L’adoption de la nouvelle Constitution était censée en finir avec l’essentiel des dispositions exceptionnelles. En effet, selon le chapitre XI de la nouvelle Loi fondamentale, celle-ci entre en vigueur dès sa promulgation, à l’exception du volet législatif. Pourtant, aucune des nouvelles instances constitutionnelles n’a à ce jour été mise en place. C’est notamment le cas de la Cour constitutionnelle. Cette instance qui, par sa composition et ses prérogatives, est plus faible que celle prévue par la Constitution de 2014. Elle permet néanmoins de garantir un minimum de contrôle sur l’action législative. En outre, l’épisode de « l’absence de Kais Saied » est venu rappeler que le statu quo actuel est dangereux en cas de vacance permanente du pouvoir.

Entre temps, des voix s’élèvent au sein même de la nouvelle Assemblée des représentants du peuple pour rappeler la nécessité d’avoir un organe qui se prononce sur la constitutionnalité d’éléments législatifs comme le Règlement intérieur de l’ARP. Profitant de ce flou législatif, Saied a changé les règles de l’élection municipale alors que la nouvelle Constitution exclut la matière électorale du cadre des décrets-lois présidentiels. Là encore, en l’absence d’une Cour constitutionnelle, il est le seul maître à bord.

Le chef de l’État justifie toutes ses décisions par une légitimité populaire basée sur son élection – qui, rappelons-le, s’est faite selon les prérogatives de 2014 – et sur des sondages flatteurs ou encore sur des considérations morales (accusations de corruption ou de traitrise). En revanche, cette légitimité n’est jamais questionnée en cas de déconvenue électorale (30,5% de participation au référendum ou encore 11% des législatives).
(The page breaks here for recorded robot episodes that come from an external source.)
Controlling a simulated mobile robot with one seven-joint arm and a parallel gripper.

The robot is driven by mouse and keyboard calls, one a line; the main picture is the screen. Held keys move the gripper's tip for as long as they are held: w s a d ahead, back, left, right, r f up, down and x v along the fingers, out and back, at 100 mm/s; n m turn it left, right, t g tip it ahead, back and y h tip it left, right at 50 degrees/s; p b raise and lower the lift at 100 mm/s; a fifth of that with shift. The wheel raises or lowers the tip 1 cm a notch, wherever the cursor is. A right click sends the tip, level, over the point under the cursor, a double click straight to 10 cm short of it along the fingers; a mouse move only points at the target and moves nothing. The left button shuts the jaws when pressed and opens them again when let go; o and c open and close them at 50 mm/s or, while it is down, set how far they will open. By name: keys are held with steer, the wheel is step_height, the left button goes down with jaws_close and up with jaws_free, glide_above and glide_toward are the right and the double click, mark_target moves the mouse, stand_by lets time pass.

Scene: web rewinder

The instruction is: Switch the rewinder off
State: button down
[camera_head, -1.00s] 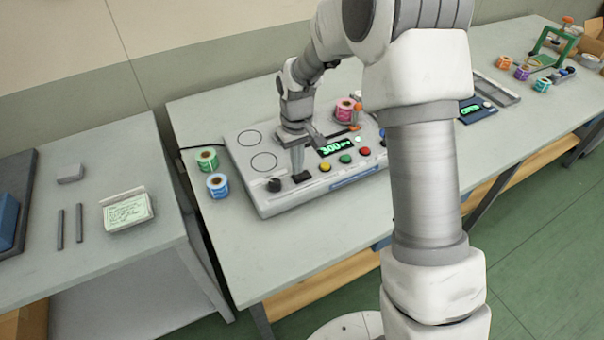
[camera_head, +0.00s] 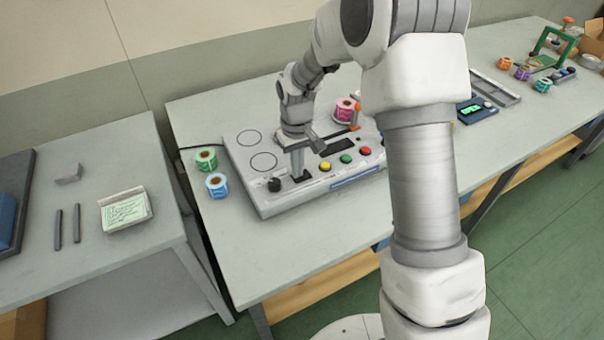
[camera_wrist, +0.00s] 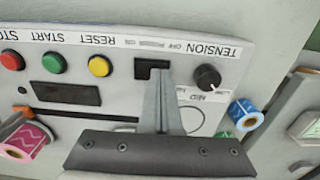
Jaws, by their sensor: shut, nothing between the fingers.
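The rewinder (camera_head: 275,200) is a pale grey box on the table, with a row of buttons along its front. Its display (camera_head: 338,146) is dark, and also shows dark in the wrist view (camera_wrist: 66,93). The black power switch (camera_wrist: 146,70) sits in a dark recess under a label reading POWER OFF ON, beside the black tension knob (camera_wrist: 207,77). My gripper (camera_wrist: 161,76) is shut and empty, its fingertips at the switch. The fingers partly hide the switch, and I cannot tell whether they touch it. My gripper also shows in the head view (camera_head: 297,174).
Yellow (camera_wrist: 99,66), green (camera_wrist: 54,63) and red (camera_wrist: 12,61) buttons lie beside the switch. A pink roll (camera_head: 344,110) sits on the rewinder. Green (camera_head: 206,160) and blue (camera_head: 217,185) rolls stand left of it. A side table (camera_head: 100,260) stands at left.

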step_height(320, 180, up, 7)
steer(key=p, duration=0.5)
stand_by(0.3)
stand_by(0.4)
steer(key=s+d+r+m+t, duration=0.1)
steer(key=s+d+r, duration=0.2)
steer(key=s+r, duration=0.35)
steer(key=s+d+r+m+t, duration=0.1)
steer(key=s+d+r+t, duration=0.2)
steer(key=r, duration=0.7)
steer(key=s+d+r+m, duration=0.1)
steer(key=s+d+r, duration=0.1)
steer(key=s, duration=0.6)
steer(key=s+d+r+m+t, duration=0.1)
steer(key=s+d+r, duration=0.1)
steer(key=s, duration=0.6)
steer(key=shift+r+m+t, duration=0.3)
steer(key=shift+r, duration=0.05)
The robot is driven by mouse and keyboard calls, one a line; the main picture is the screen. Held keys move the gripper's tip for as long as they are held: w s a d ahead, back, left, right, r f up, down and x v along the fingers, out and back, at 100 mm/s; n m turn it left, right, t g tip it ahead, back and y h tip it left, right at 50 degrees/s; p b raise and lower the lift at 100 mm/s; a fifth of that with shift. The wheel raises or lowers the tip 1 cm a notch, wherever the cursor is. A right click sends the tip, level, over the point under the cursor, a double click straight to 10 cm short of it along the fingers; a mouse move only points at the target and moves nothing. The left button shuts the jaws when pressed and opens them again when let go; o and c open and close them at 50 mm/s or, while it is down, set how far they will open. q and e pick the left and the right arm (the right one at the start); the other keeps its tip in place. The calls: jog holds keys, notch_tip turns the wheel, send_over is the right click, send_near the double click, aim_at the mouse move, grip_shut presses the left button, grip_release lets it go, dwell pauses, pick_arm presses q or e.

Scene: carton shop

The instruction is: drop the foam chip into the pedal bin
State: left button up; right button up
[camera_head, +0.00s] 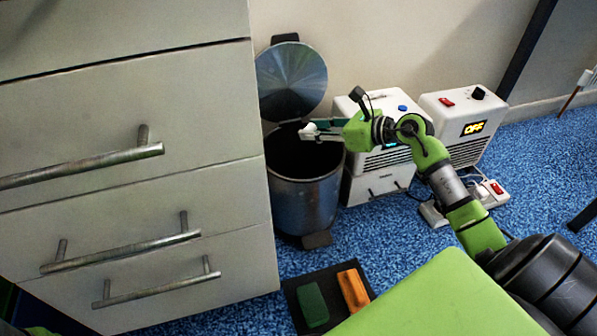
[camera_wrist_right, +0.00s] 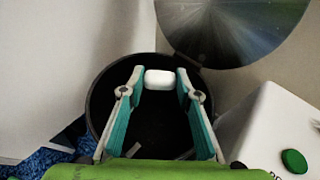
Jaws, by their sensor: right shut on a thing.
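The pedal bin (camera_head: 303,200) is a grey metal cylinder standing on the blue floor, with its round lid (camera_head: 291,80) swung up and open. My right gripper (camera_head: 308,131) is over the bin's mouth. It is shut on the white foam chip (camera_wrist_right: 160,79), which sits between the fingertips in the right wrist view. In that view the dark bin opening (camera_wrist_right: 150,125) lies beneath the chip and fingers. My left gripper is not in view.
A drawer cabinet (camera_head: 130,210) stands close on the left of the bin. Two white appliances, one beside the bin (camera_head: 375,165) and one farther right (camera_head: 462,130), stand along the wall. A dark tray (camera_head: 329,290) holds a green and an orange block on the floor.

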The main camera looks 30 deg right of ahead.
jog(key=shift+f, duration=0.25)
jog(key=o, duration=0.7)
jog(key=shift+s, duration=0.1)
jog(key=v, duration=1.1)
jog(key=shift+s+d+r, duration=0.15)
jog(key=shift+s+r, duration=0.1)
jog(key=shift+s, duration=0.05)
Dès la crise du remaniement, l’universitaire Walid Larbi a alerté contre le risque que pourrait entrainer l’opposition entre légalité et légitimité. La propension de Saied à se faire justicier a rappelé à Larbi les postions du juriste Carl Schmitt, juriste allemand théoricien du nazisme, sur le guide (Führer) qui se donne pour mission de « protéger » la loi en l’interprétant selon un prisme métaphysique.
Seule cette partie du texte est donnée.